Basically, a hacksaw is designed to cut through either metal or plastic. On the other hand, a hand saw is primarily designed to cut through one type of material: wood.
Now, that does translate to you using either tool in a completely different way, so if you plan on using manual tools, then it’s clear you should have both options to cover all bases.
But I admit some people do find themselves becoming confused about these two saws. Keep in mind that, technically at least, a hacksaw is a version of a handsaw, just with a specific purpose in mind.
Yet as you will see over the course of the next few minutes, both saws are entirely different in what they can do and even their approach to getting you the results you want to achieve.
The Main Differences Between a Hacksaw and Handsaw
So I’ll tell you all about how the hacksaw and handsaw work, and among all those details are a number of differences. But I think it’s a good idea to look at those differences more clearly as it may influence your decision whether you want to use either of these manual saws.
As mentioned right at the start, a hacksaw and handsaw are designed to cut different materials and are not intended to overlap effectively.
A handsaw would struggle and probably break if you tried to cut plastic or metal. It just couldn’t manage to do it, and it’s all thanks to the tooth design and density. On the other hand, a hacksaw could get through some wood, but you would make such hard work of it that I would really not recommend giving it a shot.

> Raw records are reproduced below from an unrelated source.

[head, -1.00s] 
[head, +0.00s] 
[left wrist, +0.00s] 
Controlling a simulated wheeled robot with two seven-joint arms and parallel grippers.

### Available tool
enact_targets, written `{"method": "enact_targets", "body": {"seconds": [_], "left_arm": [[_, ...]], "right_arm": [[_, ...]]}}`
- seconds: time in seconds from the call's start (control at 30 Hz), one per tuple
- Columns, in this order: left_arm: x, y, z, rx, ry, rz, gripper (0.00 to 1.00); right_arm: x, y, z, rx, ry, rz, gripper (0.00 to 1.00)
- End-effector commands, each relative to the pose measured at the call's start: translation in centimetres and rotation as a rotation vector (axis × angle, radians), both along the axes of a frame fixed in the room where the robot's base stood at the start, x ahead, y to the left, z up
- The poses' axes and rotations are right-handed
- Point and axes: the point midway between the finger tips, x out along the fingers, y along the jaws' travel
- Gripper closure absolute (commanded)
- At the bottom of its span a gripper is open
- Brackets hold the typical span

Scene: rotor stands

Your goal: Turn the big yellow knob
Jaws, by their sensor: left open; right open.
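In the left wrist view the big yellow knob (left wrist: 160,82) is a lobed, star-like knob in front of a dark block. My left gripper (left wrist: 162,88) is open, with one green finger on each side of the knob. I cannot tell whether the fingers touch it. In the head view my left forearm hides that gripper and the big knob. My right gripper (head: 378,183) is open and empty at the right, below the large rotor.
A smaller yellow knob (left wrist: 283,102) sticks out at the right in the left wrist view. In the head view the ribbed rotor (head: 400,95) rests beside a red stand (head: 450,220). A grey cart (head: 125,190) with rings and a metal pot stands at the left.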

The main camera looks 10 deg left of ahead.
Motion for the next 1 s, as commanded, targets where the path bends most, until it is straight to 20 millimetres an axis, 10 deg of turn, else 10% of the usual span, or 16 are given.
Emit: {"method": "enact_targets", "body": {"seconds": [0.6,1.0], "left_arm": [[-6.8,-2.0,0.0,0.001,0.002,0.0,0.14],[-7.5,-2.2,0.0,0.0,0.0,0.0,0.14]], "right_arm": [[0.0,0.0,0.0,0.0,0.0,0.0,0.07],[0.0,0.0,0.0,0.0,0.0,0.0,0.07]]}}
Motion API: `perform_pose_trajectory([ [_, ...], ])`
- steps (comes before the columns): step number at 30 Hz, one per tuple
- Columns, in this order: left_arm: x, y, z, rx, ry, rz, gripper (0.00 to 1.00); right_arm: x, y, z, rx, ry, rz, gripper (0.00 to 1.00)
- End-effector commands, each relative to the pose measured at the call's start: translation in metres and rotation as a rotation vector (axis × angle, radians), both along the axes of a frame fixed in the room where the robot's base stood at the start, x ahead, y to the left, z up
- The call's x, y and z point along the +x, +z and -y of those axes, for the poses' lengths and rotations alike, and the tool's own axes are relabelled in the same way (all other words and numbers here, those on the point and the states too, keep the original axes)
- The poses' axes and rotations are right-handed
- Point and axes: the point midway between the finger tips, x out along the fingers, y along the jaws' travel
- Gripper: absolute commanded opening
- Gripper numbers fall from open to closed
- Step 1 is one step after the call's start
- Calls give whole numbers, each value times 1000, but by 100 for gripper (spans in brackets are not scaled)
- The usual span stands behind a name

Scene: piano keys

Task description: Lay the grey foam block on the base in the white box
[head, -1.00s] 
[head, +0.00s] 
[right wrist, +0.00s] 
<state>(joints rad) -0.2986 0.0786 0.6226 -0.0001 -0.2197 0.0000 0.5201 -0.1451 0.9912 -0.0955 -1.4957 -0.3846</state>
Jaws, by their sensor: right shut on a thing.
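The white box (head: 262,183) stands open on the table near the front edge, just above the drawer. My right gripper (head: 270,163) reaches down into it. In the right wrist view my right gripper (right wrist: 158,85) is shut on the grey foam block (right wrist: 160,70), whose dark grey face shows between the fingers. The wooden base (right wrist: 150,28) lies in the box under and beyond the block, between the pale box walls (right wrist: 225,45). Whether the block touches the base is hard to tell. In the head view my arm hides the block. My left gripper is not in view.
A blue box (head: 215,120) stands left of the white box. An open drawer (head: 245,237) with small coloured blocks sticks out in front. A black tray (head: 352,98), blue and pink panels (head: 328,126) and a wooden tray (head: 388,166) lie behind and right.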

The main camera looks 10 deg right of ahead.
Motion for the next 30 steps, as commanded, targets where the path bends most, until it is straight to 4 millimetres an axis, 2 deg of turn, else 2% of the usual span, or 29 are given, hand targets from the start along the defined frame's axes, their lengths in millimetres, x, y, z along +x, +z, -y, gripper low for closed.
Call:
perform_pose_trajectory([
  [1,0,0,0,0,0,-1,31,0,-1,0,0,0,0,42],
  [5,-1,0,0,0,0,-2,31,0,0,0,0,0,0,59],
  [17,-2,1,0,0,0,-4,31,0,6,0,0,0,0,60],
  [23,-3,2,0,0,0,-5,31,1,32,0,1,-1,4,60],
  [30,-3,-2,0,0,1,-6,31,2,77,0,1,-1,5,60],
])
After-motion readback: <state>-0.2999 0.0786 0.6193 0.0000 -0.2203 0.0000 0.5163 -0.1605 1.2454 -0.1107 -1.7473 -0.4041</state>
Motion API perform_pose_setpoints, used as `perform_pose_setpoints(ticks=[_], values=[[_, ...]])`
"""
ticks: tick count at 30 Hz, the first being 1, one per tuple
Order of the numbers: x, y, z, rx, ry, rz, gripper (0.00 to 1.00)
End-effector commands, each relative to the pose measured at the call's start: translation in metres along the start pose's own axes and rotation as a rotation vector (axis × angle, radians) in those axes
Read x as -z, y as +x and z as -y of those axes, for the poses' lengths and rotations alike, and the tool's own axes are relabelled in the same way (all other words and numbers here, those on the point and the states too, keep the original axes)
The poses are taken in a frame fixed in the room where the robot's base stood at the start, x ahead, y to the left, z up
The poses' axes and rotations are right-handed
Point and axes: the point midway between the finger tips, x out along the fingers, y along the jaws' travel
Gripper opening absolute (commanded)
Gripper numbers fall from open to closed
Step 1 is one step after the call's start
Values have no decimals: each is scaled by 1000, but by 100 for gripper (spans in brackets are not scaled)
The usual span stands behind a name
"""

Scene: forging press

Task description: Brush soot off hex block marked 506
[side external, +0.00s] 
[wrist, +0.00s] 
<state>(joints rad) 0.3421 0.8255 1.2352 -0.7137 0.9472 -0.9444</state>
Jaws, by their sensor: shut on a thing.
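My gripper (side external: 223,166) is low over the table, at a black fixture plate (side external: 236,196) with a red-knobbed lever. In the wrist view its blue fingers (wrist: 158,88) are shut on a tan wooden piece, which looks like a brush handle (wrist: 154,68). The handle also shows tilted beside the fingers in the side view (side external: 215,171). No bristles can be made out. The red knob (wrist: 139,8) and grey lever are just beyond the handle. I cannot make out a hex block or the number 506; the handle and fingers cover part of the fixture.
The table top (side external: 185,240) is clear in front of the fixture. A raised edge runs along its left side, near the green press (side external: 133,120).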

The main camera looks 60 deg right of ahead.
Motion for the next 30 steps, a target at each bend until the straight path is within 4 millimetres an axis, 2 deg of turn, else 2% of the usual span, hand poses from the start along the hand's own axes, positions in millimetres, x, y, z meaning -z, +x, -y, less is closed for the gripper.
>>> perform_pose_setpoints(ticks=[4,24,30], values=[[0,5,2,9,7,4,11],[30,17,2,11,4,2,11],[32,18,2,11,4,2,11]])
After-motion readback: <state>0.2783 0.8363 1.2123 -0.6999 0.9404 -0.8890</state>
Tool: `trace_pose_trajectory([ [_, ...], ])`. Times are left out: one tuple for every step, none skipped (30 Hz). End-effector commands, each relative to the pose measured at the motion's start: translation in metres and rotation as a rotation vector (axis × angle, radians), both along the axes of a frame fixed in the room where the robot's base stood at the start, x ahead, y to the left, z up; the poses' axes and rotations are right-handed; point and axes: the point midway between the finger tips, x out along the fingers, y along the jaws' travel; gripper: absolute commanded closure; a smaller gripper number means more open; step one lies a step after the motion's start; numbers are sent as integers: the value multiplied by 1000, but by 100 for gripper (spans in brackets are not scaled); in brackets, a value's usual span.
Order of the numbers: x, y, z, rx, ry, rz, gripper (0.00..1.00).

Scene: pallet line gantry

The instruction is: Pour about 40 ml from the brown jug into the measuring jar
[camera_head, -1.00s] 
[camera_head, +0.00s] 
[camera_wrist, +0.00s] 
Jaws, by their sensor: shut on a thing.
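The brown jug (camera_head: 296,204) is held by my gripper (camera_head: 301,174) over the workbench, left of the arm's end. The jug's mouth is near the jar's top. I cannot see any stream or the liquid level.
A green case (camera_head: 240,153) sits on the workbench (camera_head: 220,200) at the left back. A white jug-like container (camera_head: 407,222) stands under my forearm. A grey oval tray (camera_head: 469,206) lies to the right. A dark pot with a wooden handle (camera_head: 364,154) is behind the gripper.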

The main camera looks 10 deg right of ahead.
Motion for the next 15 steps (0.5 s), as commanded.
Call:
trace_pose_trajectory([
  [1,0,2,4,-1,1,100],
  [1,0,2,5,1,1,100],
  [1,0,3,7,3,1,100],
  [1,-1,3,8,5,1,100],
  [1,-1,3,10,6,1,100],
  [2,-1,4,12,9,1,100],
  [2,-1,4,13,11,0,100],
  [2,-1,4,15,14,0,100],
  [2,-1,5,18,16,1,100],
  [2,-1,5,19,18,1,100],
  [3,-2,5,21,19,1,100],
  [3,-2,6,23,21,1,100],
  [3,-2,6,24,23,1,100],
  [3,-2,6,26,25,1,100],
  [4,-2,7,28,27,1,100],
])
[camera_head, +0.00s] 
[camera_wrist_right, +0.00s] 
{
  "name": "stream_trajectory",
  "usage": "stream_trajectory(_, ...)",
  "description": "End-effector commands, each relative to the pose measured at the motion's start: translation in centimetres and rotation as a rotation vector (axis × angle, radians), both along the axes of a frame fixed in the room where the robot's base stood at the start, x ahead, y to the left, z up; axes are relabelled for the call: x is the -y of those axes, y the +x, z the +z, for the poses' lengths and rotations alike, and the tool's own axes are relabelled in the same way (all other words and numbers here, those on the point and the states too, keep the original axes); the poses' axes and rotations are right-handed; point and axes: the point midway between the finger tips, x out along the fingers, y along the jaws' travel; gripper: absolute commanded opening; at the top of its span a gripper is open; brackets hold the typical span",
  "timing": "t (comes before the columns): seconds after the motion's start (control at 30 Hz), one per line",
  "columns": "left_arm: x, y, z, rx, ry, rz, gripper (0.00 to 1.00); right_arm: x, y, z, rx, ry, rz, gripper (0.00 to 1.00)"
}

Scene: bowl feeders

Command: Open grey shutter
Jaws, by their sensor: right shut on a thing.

To put it in the most simplistic of terms. A handsaw is a woodworking tool, while a hacksaw is most certainly not a woodworking tool.
Another huge difference is with the blades.
First, look at the thickness of both blades. You will see the hacksaw blade is significantly thinner than the handsaw blade. The overall size is different, with the hacksaw blade also being narrower than the handsaw equivalent.
But there’s also that issue of teeth and their density. As I mentioned, a handsaw will have a density of up to 10 teeth per inch. A hacksaw can easily come with three times that amount, and that’s a big difference.
Also, the way the blades are attached to the handle is different. A handsaw has the blade firmly attached and cannot be replaced aside from very few saws. A hacksaw blade is designed to be removed and changed when the teeth on the blade are not as sharp or the material you are cutting changes.
Another difference is the cutting motion with each saw. A handsaw works in two directions, whereas a hacksaw will only work on the push action. It’s all thanks to the design of the teeth and how they then cut through the material, so you will tend to see you achieve faster results with a handsaw.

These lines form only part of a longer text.